Lors d’une prise de parole commune, face à un beau parterre de ministres wallons et fédéral, la FWA (Fédération wallonne de l’Agriculture), la Fugea, la FJA (Fédération des jeunes agriculteurs), l’UAW (Union des agricultrices wallonnes), l’Unab (Union des agriculteurs bio) et le Bauernbund (agriculteurs germanophones) ont redit, comme ils l’avaient fait dans les rues de Bruxelles mi-juillet, tout le mal qu’ils pensent des récentes propositions de la Commission européenne de réduire le budget de la PAC de 20%.

La crainte d’une “renationalisation” de la PAC

La latitude plus grande qui serait donnée aux États membres fait craindre “une renationalisation” de la PAC et une mise en place d’une concurrence entre agriculteurs européens. “Ces annonces sont désastreuses pour le monde agricole, tant au niveau européen que wallon”, a d’abord tonné Philippe Duvivier, pour la Fugea. “Nos revendications étaient limpides: une politique agricole commune dotée d’un budget solide, permettant de garantir des prix justes et d’accompagner les agriculteurs dans les transitions. Rien, je dis bien rien de ce que la Commission a proposé la semaine passée en matière budgétaire ne permet d’atteindre ces objectifs”, a-t-il ajouté.

Le président de la FWA, Daniel Coulonval, lors de la 89e édition de la Foire agricole de Libramont (du 25 au 28 juillet), ce vendredi 25 juillet 2025 à Libramont.

“Faire plus avec moins, on n’a jamais su le faire”, a estimé pour sa part Florian Poncelet, de la FJA, rappelant aussi l’enjeu du renouvellement générationnel alors que l’âge moyen des agriculteurs wallons est de 58 ans. Le cri des syndicats agricoles semble avoir reçu une oreille attentive. “Notre message est clair et rassurant: vous n’êtes pas seuls, le gouvernement wallon est à vos côtés”, a lancé, en réponse, le ministre-président Adrien Dolimont.
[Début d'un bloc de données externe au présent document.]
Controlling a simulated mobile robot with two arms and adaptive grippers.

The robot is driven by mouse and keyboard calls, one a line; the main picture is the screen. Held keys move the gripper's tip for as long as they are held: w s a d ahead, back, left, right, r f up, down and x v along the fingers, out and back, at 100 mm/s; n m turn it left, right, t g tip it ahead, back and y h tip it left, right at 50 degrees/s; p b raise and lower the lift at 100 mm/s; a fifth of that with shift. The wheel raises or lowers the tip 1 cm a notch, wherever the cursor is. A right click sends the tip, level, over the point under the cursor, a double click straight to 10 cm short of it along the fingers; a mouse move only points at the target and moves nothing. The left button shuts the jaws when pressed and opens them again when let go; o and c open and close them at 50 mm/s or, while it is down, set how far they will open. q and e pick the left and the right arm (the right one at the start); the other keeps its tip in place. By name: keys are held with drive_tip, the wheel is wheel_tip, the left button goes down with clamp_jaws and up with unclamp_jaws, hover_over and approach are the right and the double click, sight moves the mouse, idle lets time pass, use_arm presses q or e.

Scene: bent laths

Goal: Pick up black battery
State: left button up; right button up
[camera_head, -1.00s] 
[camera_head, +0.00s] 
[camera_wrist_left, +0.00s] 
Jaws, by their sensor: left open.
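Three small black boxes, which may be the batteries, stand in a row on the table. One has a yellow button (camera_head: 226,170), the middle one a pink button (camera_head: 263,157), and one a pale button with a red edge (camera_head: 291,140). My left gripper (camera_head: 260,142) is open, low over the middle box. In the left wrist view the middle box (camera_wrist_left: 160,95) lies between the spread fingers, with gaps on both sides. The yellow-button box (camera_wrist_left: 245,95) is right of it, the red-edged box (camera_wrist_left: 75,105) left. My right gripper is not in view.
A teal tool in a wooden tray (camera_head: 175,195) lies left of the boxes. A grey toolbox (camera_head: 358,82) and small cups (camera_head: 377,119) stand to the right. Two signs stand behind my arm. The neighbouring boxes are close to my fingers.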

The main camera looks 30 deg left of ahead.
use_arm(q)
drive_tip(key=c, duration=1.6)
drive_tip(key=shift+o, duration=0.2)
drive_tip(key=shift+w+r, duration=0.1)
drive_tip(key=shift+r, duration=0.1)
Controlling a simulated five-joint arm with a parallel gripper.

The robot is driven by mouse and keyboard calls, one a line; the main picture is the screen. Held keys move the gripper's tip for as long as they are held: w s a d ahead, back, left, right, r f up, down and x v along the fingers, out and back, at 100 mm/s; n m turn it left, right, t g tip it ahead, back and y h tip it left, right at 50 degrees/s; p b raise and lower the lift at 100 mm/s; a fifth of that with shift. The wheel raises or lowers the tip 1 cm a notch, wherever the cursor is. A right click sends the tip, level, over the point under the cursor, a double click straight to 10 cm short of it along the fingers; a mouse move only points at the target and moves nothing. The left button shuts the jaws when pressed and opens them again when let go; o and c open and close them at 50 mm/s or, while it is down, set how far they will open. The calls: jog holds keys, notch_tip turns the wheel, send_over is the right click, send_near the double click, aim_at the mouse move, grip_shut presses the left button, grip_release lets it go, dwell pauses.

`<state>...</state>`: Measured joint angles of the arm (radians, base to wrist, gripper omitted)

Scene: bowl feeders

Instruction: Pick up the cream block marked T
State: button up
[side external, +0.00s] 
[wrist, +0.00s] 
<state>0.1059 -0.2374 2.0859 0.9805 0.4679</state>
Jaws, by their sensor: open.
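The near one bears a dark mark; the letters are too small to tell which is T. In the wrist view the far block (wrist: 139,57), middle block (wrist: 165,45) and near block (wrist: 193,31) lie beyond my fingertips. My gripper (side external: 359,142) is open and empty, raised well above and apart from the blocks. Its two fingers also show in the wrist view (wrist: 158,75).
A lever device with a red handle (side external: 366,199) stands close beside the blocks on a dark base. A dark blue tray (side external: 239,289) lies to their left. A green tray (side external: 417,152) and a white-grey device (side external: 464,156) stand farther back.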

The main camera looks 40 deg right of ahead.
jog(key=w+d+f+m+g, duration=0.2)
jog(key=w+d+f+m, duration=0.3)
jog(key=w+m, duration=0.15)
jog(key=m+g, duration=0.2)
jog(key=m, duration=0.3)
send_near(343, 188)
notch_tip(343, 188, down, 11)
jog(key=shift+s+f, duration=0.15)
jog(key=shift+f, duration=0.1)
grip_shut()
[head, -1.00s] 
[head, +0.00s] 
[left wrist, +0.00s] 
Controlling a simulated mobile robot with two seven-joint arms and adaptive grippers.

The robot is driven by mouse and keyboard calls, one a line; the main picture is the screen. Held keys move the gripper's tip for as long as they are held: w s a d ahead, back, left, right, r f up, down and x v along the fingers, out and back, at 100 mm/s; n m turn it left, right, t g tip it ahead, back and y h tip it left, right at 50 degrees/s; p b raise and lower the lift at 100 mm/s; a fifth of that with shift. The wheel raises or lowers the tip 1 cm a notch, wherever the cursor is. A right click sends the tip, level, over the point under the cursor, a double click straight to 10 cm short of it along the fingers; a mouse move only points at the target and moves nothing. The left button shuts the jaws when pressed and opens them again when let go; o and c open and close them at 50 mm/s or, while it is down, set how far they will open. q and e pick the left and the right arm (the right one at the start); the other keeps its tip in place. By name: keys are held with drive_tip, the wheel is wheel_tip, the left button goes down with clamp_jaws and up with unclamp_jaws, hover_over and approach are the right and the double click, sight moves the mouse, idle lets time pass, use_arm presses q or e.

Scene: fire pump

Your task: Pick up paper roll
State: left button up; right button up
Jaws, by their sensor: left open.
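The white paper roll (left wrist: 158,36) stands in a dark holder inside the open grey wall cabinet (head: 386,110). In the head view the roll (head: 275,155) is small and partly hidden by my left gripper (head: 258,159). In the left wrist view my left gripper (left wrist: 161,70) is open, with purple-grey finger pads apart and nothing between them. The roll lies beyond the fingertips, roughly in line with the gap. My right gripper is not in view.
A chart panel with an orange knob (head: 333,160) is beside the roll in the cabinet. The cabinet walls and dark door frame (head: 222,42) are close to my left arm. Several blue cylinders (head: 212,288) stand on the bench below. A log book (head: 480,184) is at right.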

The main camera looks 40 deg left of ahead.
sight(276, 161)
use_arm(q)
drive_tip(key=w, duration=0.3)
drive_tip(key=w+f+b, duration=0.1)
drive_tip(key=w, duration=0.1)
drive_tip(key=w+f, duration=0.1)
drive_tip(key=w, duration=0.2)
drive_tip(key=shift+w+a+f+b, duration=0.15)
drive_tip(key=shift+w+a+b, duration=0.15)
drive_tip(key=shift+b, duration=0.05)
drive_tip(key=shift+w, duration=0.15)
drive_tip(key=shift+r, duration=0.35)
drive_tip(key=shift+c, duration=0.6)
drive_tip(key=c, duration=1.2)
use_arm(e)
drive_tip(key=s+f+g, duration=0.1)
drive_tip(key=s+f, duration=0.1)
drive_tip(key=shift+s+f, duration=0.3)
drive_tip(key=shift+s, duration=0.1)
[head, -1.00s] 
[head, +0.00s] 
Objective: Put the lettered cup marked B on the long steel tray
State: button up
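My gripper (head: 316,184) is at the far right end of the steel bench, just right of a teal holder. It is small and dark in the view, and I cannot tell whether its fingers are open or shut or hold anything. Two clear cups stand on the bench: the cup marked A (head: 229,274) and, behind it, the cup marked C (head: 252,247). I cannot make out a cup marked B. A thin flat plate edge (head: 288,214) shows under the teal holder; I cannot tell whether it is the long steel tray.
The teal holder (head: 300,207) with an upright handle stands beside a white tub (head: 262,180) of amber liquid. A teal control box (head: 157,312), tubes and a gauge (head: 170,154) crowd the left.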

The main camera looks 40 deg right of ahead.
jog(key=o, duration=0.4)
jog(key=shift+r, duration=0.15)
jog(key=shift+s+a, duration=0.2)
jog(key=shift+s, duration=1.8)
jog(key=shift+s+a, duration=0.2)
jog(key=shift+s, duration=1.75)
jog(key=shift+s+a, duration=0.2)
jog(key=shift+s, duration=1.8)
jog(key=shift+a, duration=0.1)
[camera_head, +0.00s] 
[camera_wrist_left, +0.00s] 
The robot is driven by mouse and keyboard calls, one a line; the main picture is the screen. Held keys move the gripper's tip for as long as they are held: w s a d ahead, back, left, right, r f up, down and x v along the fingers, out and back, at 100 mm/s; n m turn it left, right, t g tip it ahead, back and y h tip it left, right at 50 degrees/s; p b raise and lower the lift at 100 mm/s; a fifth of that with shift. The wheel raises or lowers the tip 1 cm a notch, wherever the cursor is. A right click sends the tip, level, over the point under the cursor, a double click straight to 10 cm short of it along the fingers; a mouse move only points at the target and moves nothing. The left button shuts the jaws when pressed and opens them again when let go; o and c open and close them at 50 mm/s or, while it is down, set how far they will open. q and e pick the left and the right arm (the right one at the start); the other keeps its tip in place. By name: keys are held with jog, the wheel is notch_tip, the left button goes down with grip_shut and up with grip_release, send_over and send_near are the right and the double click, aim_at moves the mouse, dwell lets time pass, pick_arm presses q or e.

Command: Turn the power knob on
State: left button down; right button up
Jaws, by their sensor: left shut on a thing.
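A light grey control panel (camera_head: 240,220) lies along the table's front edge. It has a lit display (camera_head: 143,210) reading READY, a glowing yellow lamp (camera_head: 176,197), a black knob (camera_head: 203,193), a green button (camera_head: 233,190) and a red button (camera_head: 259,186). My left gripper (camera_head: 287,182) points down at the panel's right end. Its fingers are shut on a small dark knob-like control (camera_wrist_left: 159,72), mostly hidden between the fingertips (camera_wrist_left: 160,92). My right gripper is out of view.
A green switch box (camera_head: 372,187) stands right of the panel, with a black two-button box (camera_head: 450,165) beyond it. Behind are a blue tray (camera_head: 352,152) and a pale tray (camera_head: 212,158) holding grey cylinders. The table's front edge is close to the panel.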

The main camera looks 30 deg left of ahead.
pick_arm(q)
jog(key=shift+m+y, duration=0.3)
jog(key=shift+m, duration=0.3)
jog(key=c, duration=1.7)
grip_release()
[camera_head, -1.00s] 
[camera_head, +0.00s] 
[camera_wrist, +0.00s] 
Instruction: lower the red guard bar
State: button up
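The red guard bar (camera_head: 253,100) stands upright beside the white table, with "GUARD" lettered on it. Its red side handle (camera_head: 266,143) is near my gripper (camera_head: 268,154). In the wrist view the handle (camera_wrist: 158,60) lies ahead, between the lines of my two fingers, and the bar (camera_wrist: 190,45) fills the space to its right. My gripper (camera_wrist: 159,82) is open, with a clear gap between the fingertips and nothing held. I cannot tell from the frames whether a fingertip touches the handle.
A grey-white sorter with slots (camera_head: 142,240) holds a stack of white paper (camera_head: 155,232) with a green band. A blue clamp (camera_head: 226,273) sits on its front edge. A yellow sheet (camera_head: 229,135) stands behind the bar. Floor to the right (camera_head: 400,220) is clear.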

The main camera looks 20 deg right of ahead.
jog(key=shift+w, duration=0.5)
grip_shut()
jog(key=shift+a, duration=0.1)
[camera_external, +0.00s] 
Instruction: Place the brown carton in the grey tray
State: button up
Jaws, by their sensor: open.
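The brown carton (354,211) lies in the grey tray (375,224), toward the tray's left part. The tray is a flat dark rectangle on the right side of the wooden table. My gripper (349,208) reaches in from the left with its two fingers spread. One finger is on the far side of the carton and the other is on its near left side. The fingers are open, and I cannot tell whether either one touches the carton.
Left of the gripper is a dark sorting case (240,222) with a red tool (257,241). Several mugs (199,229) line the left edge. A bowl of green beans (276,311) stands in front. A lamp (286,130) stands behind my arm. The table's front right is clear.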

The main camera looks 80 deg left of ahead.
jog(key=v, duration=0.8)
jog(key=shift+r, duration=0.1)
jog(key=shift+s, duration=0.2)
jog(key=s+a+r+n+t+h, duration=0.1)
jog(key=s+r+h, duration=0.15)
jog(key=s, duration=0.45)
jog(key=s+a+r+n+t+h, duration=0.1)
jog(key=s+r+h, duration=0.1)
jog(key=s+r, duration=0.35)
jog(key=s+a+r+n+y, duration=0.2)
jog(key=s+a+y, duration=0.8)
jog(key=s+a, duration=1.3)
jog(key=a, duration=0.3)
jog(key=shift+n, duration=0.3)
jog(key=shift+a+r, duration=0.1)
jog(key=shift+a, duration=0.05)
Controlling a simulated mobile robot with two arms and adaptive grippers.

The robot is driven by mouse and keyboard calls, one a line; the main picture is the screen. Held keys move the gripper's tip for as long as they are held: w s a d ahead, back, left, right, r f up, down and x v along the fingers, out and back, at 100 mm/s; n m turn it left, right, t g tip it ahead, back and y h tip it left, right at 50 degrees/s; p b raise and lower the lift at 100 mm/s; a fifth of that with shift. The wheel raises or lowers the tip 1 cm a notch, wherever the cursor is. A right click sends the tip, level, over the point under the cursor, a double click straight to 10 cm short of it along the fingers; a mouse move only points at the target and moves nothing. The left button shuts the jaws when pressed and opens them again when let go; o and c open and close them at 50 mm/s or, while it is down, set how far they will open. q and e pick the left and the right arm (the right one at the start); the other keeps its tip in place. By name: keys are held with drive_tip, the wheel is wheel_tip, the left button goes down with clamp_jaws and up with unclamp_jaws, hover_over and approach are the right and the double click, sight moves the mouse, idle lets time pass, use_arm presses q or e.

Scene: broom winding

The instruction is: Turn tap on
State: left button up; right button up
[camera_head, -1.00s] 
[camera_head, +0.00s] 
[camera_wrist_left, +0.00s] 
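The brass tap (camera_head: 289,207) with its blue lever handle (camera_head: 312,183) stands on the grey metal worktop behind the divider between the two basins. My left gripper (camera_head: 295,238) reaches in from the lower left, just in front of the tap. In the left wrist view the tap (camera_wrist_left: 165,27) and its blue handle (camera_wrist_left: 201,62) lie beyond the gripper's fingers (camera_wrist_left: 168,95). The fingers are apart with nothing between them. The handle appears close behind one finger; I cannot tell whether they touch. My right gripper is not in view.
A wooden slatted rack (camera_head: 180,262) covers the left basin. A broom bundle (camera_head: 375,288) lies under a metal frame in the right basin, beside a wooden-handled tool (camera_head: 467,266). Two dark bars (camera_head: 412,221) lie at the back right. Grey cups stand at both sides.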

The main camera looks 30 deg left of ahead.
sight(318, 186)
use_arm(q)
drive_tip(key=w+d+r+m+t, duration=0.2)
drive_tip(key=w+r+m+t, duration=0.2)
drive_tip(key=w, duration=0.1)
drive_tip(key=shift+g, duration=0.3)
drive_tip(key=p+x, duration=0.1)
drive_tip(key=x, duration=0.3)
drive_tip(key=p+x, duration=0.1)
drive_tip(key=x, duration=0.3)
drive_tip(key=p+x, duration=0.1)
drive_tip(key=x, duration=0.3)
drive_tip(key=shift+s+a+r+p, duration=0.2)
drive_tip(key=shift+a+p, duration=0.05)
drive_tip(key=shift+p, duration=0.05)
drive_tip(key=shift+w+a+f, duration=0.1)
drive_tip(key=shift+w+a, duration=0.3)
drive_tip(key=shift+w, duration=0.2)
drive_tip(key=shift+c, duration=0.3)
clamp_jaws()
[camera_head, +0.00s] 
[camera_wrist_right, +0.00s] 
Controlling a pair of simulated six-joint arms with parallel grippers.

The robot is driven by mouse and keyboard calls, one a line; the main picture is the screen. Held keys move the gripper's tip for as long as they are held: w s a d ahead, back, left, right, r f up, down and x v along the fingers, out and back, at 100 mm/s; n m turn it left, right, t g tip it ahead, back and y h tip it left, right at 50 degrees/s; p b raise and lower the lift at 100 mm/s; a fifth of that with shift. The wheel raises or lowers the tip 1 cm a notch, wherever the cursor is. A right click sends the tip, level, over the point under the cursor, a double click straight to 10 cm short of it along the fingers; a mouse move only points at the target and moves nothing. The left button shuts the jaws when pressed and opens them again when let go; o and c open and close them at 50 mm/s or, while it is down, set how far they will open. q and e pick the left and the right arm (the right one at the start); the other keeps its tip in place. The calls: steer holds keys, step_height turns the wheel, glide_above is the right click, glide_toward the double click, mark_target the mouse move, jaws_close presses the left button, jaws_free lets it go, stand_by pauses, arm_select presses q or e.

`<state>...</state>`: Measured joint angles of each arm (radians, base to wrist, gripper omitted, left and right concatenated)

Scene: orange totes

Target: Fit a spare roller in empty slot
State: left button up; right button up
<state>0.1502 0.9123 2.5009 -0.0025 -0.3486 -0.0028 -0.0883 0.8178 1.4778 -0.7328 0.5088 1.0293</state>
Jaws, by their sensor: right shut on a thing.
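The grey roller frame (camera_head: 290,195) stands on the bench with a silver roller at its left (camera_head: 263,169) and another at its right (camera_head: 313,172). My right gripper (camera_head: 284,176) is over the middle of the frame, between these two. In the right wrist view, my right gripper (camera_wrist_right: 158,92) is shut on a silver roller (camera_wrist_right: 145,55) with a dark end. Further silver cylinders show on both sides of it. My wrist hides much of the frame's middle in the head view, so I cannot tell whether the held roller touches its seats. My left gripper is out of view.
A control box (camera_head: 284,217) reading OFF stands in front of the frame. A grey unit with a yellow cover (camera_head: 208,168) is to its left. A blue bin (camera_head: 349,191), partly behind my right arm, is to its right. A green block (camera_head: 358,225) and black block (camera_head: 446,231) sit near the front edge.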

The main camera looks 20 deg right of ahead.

Notre message est clair et rassurant: vous n’êtes pas seuls, le gouvernement wallon est à vos côtés

Le ministre-président, venu avec ses deux enfants jusqu’à la Libramont, “là où s’exprime l’âme du monde agricole”, selon lui, a également défendu le modèle d’agriculture familiale, “un pilier de notre Wallonie”, “non un vestige du passé mais une promesse d’avenir qui fait vivre nos paysages, nos villages, nos familles et qui participe à notre souveraineté alimentaire.” De son côté, la ministre wallonne de l’Agriculture, Anne-Catherine Dalcq, a répété “comprendre et partager” la colère des agriculteurs et assuré qu’elle se battrait “à tous les niveaux” pour une politique agricole commune forte et à la hauteur des besoins. “Une Europe sans politique agricole forte est une Europe fragile face aux crises, aux pénuries et à la spéculation”, a-t-elle encore estimé.

Un secteur qui se concentre, mais ne décroît pas

En 2024, la Belgique comptait 33.973 exploitations agricoles, en baisse de 0,8 % par rapport à 2023. Une érosion progressive mais continue qui s’observe aussi bien au nord qu’au sud du pays. La Flandre enregistre la baisse la plus marquée (-1,13 %), contre -0,34 % en Wallonie. Seule la Région bruxelloise affiche une progression, modeste mais notable, avec 78 exploitations contre 67 l’année précédente. La superficie agricole totale, quant à elle, reste stable, illustrant une dynamique de concentration : les exploitations deviennent plus grandes, souvent plus capitalisées, dans un contexte de compétitivité accrue. Cette évolution est en ligne avec les tendances observées ailleurs en Europe, où la viabilité économique impose une professionnalisation croissante du métier.